Erigida entre 946 e 972, Mançoria era uma cidade muralhada, onde se erguiam palácios cuidadosamente projetados, rodeados de jardins, lagos artificias e canais de água. Durante um curto período, a cidade foi o centro de um poderoso estado que incluía a maior parte do Norte de África e da Sicília. Após deixar de ser a capital fatímida, foi a capital provincial dos Zíridas até 1057, quando foi destruída pelas tribos invasoras dos Banu Hilal.

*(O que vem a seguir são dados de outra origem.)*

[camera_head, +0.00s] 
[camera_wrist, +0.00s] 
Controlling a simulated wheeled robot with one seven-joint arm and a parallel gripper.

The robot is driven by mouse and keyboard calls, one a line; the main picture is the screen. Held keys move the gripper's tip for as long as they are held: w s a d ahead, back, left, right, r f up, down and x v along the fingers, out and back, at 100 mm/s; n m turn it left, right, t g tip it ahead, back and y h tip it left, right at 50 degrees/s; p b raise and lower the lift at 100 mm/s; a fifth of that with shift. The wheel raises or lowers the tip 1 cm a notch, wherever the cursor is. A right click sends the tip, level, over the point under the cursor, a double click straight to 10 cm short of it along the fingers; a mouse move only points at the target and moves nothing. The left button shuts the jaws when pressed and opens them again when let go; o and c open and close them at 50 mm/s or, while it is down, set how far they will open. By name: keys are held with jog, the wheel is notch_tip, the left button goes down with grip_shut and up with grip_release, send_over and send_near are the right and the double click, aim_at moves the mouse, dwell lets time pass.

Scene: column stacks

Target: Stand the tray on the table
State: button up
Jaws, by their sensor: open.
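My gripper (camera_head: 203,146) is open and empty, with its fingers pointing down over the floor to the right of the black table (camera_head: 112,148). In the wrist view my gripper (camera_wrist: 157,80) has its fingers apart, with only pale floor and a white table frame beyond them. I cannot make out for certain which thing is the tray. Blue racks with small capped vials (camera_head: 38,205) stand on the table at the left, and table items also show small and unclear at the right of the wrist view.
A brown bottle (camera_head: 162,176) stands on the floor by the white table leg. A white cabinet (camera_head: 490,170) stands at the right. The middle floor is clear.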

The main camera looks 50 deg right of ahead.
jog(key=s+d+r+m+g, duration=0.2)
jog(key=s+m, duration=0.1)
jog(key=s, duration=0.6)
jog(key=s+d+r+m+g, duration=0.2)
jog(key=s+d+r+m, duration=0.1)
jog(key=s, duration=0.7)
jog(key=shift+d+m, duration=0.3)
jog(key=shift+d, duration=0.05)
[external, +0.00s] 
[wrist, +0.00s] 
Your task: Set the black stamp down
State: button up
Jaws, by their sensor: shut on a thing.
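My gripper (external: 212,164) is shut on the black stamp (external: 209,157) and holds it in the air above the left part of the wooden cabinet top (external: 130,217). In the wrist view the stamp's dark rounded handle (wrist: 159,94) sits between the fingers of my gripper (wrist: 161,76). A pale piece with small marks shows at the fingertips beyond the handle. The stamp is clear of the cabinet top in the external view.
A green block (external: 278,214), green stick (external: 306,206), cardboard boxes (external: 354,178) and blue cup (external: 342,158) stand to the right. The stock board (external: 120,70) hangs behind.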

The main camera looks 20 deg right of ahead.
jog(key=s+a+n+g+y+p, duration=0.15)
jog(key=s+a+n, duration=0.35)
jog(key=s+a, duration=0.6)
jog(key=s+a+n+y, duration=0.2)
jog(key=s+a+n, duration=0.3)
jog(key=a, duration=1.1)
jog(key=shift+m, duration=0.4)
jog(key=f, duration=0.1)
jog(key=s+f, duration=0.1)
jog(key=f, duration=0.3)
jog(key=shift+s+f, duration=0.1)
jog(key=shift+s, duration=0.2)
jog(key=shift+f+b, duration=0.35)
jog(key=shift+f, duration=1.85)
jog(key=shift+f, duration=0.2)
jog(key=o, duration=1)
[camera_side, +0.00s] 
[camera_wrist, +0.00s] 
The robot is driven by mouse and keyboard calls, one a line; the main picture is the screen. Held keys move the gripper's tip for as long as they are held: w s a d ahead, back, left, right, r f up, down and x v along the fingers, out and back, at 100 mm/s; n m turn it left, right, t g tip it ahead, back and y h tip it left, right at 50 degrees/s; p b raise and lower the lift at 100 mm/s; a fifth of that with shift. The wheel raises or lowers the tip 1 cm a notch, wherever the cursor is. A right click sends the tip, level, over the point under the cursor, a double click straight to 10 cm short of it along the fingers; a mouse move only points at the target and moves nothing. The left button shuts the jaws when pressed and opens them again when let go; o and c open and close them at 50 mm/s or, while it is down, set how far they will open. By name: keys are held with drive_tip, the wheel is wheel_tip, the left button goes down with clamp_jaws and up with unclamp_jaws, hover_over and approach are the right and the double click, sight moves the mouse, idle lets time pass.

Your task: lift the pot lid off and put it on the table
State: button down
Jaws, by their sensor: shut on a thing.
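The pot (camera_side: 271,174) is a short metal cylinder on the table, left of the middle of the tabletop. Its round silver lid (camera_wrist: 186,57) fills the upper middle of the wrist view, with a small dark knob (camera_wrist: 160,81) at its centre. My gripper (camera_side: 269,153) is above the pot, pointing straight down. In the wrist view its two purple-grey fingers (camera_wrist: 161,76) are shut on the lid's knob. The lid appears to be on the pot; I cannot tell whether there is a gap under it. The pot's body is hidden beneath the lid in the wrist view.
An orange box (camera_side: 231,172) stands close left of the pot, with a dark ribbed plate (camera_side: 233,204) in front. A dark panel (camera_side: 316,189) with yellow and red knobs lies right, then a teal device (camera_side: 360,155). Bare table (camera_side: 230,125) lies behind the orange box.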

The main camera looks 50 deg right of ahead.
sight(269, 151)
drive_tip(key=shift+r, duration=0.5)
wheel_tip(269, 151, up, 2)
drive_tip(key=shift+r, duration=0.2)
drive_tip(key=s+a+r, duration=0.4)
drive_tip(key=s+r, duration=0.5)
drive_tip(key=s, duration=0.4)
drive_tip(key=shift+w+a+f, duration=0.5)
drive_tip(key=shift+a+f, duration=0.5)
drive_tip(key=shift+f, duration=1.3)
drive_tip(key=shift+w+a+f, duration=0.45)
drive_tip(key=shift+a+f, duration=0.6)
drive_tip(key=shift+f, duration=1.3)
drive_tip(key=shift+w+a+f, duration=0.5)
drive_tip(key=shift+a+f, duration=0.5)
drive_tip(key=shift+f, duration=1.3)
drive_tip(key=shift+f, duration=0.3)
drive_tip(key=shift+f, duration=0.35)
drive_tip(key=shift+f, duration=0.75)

Todos os objetos e materiais úteis ou de valor foram pilhados durante os séculos seguintes e atualmente só restam vestígios ténues da antiga cidade.
Contexto histórico
[editar | editar código-fonte]O Califado Fatímida teve origem num movimento xiita ismaelita lançado na Síria por Abedalá Alaquebar,[3] que se reclamava descendente, através de Ismail, o sétimo imã xiita, de Fátima, a filha do profeta do Islão Maomé, da qual os fatímidas tomaram o nome.[4] Em 899, Abedalá Almadi Bilá tornou-se líder do movimento e pouco depois fugiu dos seus inimigos, refugiando-se em Sijilmassa, no sul de Marrocos, onde pregou disfarçado de mercador.[3] Posteriormente, um dos seus apoiantes, um militante chamado Abu Abedalá, o Xiita, organizou uma revolta dos Berberes que derrubou a dinastia aglábida tunisina e convidou al-Mahdi para assumir o cargo de imã e califa. A cidade de Mádia foi então fundada na costa do Mediterrâneo para ser a capital do novo estado. O Califado Fatímida cresceu até incluir a Sicília e estender-se por todo o Norte de África desde a costa atlântica até à Líbia.[5]
O terceiro califa fatímida em Ifríquia foi o líder ismaelita xiita Abu Tair Ismail Bilá, que foi investido como imã em 12 de abril de 946 em Mádia, cinco semanas antes do seu pai morrer em grande sofrimento.[6] Abu Tair tomou o nome de Almançor ("o vencedor").[2] Nessa altura, Mádia estava cercada pelo rebelde carijita Abu Iázide, contra o qual Almançor lançou um ataque; em agosto de 946 tinha alcançado uma posição de superioridade nos combates pelo controlo de Cairuão.[6] Depois desta vitória, decidiu fundar a sua nova capital no local do seu acampamento no campo de batalha, imediatamente a sul de Cairuão.[7] Delineou a planta da cidade imediatamente após a batalha, em 946, embora passasse mais um ano em guerra antes de Abu Iázide ser finalmente derrotado.[8]
Construção
[editar | editar código-fonte]Mançoria situava-se a menos de dois quilómetros a sul da cidade de Cairuão já existente.[9] Substituiu Mádia como capital do império. Almançor mudou-se à nova cidade em 948.[10] Na construção foram usados materiais de construção retirados da antiga capital aglábida de Raqqada, próxima de Cairuão e que tinha sido destruída pelos rebeldes carijitas.[5]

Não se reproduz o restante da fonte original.